## OBJECTIVE
Without including the pictures, copy out every line below.
—————
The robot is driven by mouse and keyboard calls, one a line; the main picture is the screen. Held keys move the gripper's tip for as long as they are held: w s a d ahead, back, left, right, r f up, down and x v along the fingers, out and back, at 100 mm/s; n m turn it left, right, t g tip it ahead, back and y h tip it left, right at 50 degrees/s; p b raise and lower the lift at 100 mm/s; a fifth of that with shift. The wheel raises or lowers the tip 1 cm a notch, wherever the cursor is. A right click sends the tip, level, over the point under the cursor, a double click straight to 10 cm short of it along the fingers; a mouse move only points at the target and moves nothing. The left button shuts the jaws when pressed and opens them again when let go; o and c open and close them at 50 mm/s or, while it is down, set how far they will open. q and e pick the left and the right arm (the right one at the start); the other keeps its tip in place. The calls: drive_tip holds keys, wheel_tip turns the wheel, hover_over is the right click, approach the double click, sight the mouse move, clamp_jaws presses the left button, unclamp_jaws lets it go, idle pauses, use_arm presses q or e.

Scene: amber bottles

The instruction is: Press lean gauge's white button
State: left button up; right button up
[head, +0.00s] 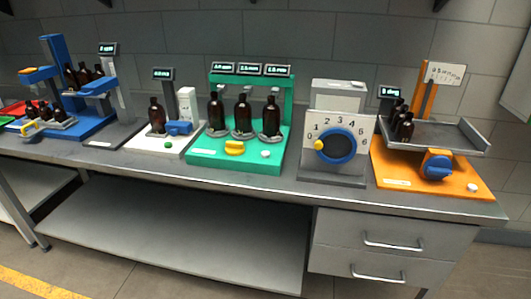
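Two stations in the head view show a white button, and I cannot read which one is named the lean gauge. The green station (235,168) at the centre has three brown bottles on round discs, three small displays above, a yellow knob (234,148) and a white button (265,154) at its front right. The orange station (420,181) at the right has a grey tray with several brown bottles, a blue knob (437,166) and a white button (473,187) at its front right corner. Neither gripper is in view.
All stations stand on a grey metal bench (400,203). A grey dial box (333,140) numbered 0 to 6 stands between green and orange. A white station (166,146) with a green button and a blue station (75,117) stand left. Drawers (390,232) sit below right.

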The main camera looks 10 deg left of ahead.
—————
## RESPONSE BELOW
The robot is driven by mouse and keyboard calls, one a line; the main picture is the screen. Held keys move the gripper's tip for as long as they are held: w s a d ahead, back, left, right, r f up, down and x v along the fingers, out and back, at 100 mm/s; n m turn it left, right, t g tip it ahead, back and y h tip it left, right at 50 degrees/s; p b raise and lower the lift at 100 mm/s; a fifth of that with shift. The wheel raises or lowers the tip 1 cm a notch, wherever the cursor is. A right click sends the tip, level, over the point under the cursor, a double click straight to 10 cm short of it along the fingers; a mouse move only points at the target and moves nothing. The left button shuts the jaws when pressed and opens them again when let go; o and c open and close them at 50 mm/s or, while it is down, set how far they will open. q and e pick the left and the right arm (the right one at the start); the other keeps its tip in place. The calls: drive_tip holds keys, wheel_tip turns the wheel, hover_over is the right click, approach the double click, sight the mouse move, clamp_jaws presses the left button, unclamp_jaws lets it go, idle pauses, use_arm presses q or e.

Scene: amber bottles

The instruction is: Press lean gauge's white button
State: left button up; right button up
[head, +0.00s] 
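Two stations in the head view show a white button, and I cannot read which one is named the lean gauge. The green station (235,168) at the centre has three brown bottles on round discs, three small displays above, a yellow knob (234,148) and a white button (265,154) at its front right. The orange station (420,181) at the right has a grey tray with several brown bottles, a blue knob (437,166) and a white button (473,187) at its front right corner. Neither gripper is in view.
All stations stand on a grey metal bench (400,203). A grey dial box (333,140) numbered 0 to 6 stands between green and orange. A white station (166,146) with a green button and a blue station (75,117) stand left. Drawers (390,232) sit below right.

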The main camera looks 10 deg left of ahead.

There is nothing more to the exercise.